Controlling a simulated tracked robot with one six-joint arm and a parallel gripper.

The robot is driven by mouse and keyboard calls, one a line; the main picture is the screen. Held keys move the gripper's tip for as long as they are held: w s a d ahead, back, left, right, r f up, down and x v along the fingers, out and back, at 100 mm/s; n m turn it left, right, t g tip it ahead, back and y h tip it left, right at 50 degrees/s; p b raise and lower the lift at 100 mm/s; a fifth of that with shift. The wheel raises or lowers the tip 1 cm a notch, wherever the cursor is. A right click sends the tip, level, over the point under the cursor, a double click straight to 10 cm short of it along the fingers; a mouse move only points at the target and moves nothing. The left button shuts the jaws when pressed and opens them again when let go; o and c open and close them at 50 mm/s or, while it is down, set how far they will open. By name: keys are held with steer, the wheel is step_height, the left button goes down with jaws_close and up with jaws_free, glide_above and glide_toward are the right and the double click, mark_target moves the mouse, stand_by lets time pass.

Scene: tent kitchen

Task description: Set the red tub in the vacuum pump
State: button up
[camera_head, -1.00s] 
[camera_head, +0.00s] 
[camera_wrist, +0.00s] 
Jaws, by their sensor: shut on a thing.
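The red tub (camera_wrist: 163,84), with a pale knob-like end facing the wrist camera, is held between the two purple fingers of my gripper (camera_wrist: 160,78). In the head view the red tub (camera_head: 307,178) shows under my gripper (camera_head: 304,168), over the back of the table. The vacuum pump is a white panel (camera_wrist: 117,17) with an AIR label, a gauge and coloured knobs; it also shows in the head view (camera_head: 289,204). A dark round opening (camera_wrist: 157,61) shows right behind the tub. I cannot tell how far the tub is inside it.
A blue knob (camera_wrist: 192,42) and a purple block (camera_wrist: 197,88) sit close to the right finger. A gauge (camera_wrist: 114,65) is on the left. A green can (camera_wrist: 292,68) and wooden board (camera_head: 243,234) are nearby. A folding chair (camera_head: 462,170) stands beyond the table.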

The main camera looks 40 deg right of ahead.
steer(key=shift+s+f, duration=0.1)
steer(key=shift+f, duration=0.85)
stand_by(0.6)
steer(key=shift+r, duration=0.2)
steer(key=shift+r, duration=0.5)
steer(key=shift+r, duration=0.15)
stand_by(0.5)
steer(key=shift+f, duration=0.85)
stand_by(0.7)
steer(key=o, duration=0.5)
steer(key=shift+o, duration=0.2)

-*-

What to do =>
Begin at the line containing "Task description: Set", end at the line containing "[camera_wrist, +0.00s]", and reproduce every line in that range exactly, both ends included.

Task output =>
Task description: Set the red tub in the vacuum pump
State: button up
[camera_head, -1.00s] 
[camera_head, +0.00s] 
[camera_wrist, +0.00s] 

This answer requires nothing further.